Example of an output:

When using 30k, 7.5k, 12.5k for training, validation, test

Epoch 25

loss: 0.1610 - acc: 0.9413 - val_loss: 0.2340 - val_acc: 0.8993

Test loss / test accuracy = 0.2353 / 0.8991

…….

When using 25k, 7.5k, 17.5k for training, validation, test

Epoch 13

loss: 0.2513 - acc: 0.8965 - val_loss: 0.2698 - val_acc: 0.8915

Test loss / test accuracy = 0.2696 / 0.8913

As you can see from the output example above, my network achieved 89.91% accuracy on a test set with 30k training samples and 89.13% with 25k training samples. With less data the model started to overfit sooner and the early stopping was triggered earlier (epoch 13 vs 25).
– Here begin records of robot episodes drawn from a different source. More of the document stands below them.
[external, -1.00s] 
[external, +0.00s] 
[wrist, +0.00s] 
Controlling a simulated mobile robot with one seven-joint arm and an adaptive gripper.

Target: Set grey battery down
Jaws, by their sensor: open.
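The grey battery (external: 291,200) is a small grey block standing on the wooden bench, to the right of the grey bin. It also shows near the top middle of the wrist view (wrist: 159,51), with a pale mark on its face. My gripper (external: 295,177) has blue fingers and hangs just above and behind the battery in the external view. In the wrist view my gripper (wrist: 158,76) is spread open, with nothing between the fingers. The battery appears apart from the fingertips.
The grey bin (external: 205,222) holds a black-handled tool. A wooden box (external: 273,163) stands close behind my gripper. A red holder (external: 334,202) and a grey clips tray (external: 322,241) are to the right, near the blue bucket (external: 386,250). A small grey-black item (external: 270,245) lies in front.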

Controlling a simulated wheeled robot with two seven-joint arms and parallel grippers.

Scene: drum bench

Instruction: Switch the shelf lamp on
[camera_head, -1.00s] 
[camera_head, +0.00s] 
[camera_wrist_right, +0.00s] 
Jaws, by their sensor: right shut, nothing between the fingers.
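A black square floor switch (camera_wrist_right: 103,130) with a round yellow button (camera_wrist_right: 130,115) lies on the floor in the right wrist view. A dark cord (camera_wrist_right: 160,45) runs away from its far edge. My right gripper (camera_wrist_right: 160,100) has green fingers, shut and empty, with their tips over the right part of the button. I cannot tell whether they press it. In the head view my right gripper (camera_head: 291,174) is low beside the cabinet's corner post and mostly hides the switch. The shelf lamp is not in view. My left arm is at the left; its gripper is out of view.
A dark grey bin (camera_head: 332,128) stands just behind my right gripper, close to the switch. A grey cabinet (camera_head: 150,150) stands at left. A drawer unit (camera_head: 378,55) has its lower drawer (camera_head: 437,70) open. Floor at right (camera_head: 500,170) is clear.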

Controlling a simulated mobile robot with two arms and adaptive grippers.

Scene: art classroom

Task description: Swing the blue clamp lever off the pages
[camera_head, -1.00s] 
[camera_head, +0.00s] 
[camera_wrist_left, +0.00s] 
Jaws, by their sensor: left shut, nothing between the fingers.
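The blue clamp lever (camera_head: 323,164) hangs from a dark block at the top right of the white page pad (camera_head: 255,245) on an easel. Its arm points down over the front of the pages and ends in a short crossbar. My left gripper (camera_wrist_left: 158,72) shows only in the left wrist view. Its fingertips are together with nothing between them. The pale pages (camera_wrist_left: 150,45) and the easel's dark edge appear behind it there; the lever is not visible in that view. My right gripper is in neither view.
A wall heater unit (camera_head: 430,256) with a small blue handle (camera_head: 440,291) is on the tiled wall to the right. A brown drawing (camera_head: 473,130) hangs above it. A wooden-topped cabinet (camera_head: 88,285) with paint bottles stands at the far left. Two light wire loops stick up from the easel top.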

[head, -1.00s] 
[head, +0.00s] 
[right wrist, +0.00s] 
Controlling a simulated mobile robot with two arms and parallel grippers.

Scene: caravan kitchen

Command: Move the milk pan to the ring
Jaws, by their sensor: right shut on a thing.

It worth noting that the model created by Mass et al, 2011 achieved 88.89% with using 50000 unlabeled reviews in addition to training data while our model did not utilize unlabeled data. If we compare our network with the model from Mass et al, 2011, our model has 1% higher accuracy on 30k training samples and 0.24% higher accuracy on 25k training samples. In both cases it outperforms the model that was state of the art a few years ago. This is a good result for a rather simple model without any tuning or using advanced techniques and demonstrates the potential of neural networks. However, our goal wasn’t to create state of the art network but to demonstrate the basics of creating a specific kind of neural networks in practice.

To summarize, in this article I showed how to create LSTM neural network and train it perform sentiment analysis on movies reviews. The article covered the major steps of the process, including word embedding, basic data preparation, neural network design, implementation and training.

References:

Andrew L. Maas, Raymond E. Daly, Peter T. Pham, Dan Huang, Andrew Y. Ng, and Christopher Potts. 2011. Learning word vectors for sentiment analysis. In Proceedings of the 49th Annual Meeting of the Association for Computational Linguistics: Human Language Technologies - Volume 1 (HLT ‘11), Vol. 1. Association for Computational Linguistics, Stroudsburg, PA, USA, 142-150.